Eric Rescorla <[EMAIL PROTECTED]> writes:
>> All the toll lanes that accept EZ Pass that I've seen are equipped
>> with cameras. These cameras are used to identify toll evaders
>> already. You point out that doing this would require manual work, but
>> in fact several systems (including the one used for handling traffic
>> fees in central London) have already demonstrated that automated
>> license plate reading systems are feasible. Even without automated
>> plate reading, storing photographs is also now astoundingly cheap
>> given how cheap storage has gotten, so if anyone ever complained about
>> incorrect charges on their bill, finding the plates of the cars that
>> went through during the disputed toll collections would be trivial.
>
> Precisely. Moreover, you can presumably use fairly unsophisticated
> data mining/fraud detection techniques to detect when a unit has
> been cloned and then go back to the photographs to find and punish
> the offenders.

By the way, this is yet another instance in which it is important to
consider threat models and economics when thinking about security
systems. The people willing to fake both their license plates and
their EZ Pass device are few, so the losses from them will be
small. (If you fake your license plates, in many instances you don't
even need to fake the EZ Pass device as nothing prevents you from
simply driving through.)

On the other hand, the cost of a system capable of doing a
challenge-response turnaround -- and we're talking both that of
building new tags plus the cost of designing and deploying units
capable of conducting two full round trip communications with cars
going through at 25 miles an hour -- is pretty high. You also will
always need the camera systems because you need to catch people simply
driving through, and because you will always get toll disputes that
need resolution. That means you can't even save the cost of the plate
cameras even with a challenge/response system.

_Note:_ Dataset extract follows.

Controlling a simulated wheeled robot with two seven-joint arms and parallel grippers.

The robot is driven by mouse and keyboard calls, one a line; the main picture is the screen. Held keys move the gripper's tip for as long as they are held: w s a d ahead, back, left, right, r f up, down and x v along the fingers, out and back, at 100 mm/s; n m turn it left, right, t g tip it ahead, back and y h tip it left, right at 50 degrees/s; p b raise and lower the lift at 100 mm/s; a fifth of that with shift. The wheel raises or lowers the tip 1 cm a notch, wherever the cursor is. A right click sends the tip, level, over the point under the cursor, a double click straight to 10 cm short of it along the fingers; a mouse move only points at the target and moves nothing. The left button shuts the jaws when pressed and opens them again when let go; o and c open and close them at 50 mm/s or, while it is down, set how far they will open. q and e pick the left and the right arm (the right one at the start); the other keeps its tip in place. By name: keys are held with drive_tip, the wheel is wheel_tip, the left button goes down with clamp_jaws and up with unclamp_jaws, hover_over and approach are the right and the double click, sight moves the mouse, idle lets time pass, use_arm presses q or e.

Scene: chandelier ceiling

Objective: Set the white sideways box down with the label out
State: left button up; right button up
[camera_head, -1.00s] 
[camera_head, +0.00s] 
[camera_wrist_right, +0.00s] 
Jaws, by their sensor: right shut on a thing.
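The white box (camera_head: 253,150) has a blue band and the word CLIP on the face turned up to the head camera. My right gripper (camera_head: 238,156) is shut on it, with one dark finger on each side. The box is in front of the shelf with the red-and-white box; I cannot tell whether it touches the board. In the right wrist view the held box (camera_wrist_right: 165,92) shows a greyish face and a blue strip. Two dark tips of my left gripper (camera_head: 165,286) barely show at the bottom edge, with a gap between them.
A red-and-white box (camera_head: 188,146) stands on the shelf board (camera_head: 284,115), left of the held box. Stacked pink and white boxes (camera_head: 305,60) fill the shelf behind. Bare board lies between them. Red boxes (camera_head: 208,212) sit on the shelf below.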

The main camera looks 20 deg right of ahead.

Economically speaking, then, it doesn't seem like the threat (a small
amount of toll evasion by people willing to fake their license plates
and to clone EZ Pass equipment) doesn't cost as much as the putative
cure, and can't even cure the problem (since fare evaders with fake
plates will simply drive through toll lanes without physical barriers,
such as all the high speed toll lanes).

If I were advising the automated toll system people, I'd say it was
not worth it.

On the other hand, more complicated tags *might* be worth it for
another purpose -- preserving the privacy of drivers by using more
complicated protocols. However, as the benefit of such systems is to
people who are unlikely to have much voice in the construction of the
system, and who are also unlikely to be willing to pay more money to
gain privacy, I think the implementation of such tags is unlikely.